Di satu malam, setelah saya selesai dengan urusan saya yang lalu. Saya kembali, kerumah itu. Rumah yang saya temukan sekitar satu tahun terakhir. Rumah yang kamu buka pintunya khusus untuk saya.

Saya kembali, dengan harap kamu menyambut hadirnya saya didepan pintu setelah berbulan saya pergi. Tanpa pamit memang, karena saya memang tak ingin benar-benar pergi dari kamu, hanya.. Ada urusan yang harus saya selesaikan terlebih dahulu sebelum saya bisa putuskan untuk tinggal, dan menurut saya sebaiknya rumah dan seisinya tak perlu tahu.

Di perjalanan menujumu, saya terhenti. Di kejauhan saya yakin ada yang tak biasa dari tampak luarnya. Lebih berwarna, bercahaya, dan hangat.

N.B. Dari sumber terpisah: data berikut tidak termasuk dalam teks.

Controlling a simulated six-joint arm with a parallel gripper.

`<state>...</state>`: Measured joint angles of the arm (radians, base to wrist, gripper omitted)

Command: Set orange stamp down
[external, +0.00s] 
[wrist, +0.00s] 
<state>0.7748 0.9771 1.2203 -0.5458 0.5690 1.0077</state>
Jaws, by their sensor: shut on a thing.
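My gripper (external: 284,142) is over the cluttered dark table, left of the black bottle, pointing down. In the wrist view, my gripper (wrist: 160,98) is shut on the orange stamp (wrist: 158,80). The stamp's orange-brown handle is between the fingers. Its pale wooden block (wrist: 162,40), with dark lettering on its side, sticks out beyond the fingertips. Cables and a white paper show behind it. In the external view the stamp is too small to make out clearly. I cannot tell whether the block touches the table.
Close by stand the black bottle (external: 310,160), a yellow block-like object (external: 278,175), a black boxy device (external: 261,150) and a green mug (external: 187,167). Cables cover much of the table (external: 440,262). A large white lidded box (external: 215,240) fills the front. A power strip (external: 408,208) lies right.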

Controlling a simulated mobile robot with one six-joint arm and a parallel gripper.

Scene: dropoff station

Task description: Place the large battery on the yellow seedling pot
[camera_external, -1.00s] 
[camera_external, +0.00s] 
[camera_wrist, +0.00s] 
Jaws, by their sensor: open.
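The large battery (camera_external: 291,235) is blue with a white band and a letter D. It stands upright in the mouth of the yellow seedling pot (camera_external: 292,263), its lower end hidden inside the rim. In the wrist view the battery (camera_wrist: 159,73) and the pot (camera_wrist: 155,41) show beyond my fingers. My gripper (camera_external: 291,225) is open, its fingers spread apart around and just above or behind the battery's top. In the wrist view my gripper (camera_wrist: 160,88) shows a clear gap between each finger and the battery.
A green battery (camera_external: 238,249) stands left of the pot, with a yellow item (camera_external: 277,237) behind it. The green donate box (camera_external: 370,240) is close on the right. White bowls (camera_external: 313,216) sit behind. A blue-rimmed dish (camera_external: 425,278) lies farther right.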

Kaki saya melanjutkan niatnya, tapi kali ini perlahan. tiba-tiba saya takut untuk kembali.
Semakin mendekati rumah itu, penglihatan saya akan kamu semakin jelas. Mata saya akhirnya menangkap sosokmu. Persis itu kamu, hanya saja senyumnya terlihat lebih sering dan lama.

Saya mendapatimu diruang yang tidak saya kenal. Bahkan daun pintunya pun asing. Lantai dan dindingnnya sudah tak bertekstur. Halus. Lukisan-lukisan dengan tatapan kosong sudah tak satupun tergantung. Tanaman liar sudah tak lagi tumbuh, bahkan saat ini tergantikan dengan kumpulan bunga penuh suka cita.

Sungguh rumah dengan suasana baru yang lebih nyaman. Anehnya, semua itu membuat saya tak lagi bersahabat dengannya.

Mendadak jantung saya berdegup lima kali lebih kencang dari biasanya. Seperti ada gempa kecil dalam dada. Tidak mematikan, tapi sedikit menakutkan. Seperti akan ada yang jatuh, sementara tidak ada yang siap menadah. Bahkan saya mati rasa dengan dinginnya malam ini.

Saya tertegun akan sosok lainnya selain kamu. Katamu, rumah ini hanya cukup untuk dua, satu tempat untukmu tinggal dan sisanya adalah pilihanmu, tak mungkin ada lagi. Lalu dia kah orangnya? dan bukan saya?

ah.. mungkin saja sosok itu hanya singgah, maka saya putuskan untuk menunggunya diluar hingga pergi.

Berhari, saya rasa saya mulai hilang. Rumah itu semakin hangat dan saya semakin dingin, beku.

Saya akui, sebelum saya pergi saya belum menyatakan bahwa saya bersedia menerima tawaranmu untuk tinggal dirumah itu. Saya akui, saya pergi dengan cara yang tak pantas, dengan diam berharap kamu tak sadar saya hilang sebentar.

Saya kehilangan kamu sekarang, inti dari rumah itu. Saya menyesal. Sungguh. Rindu saya membusuk.

Saya semakin kedinginan, saat saya tahu kamu terus memeluknya dengan cara yang hampir sama saat saya duduk disudut ruang itu, hanya saja pelukan itu lebih menenangkan.
Saya berubah kepanasan, saat saya tahu dia mengganti posisi saya dengan cara yang lebih baik.


Lalu, apa yang haru saya lakukan?

Mencari cara untuk bisa kembali kerumah itu bersamamu dan membuatnya pergi ATAU kembali ke rumah yang baru saja saya tinggalkan dan lupakan rumah itu yang kini lengkap sudah penghuninya?

Hati saya gelandangan sekarang. Tak bertuan, bahkan oleh saya sendiri.
Maaf, saya hanya terlanjur mencintaimu.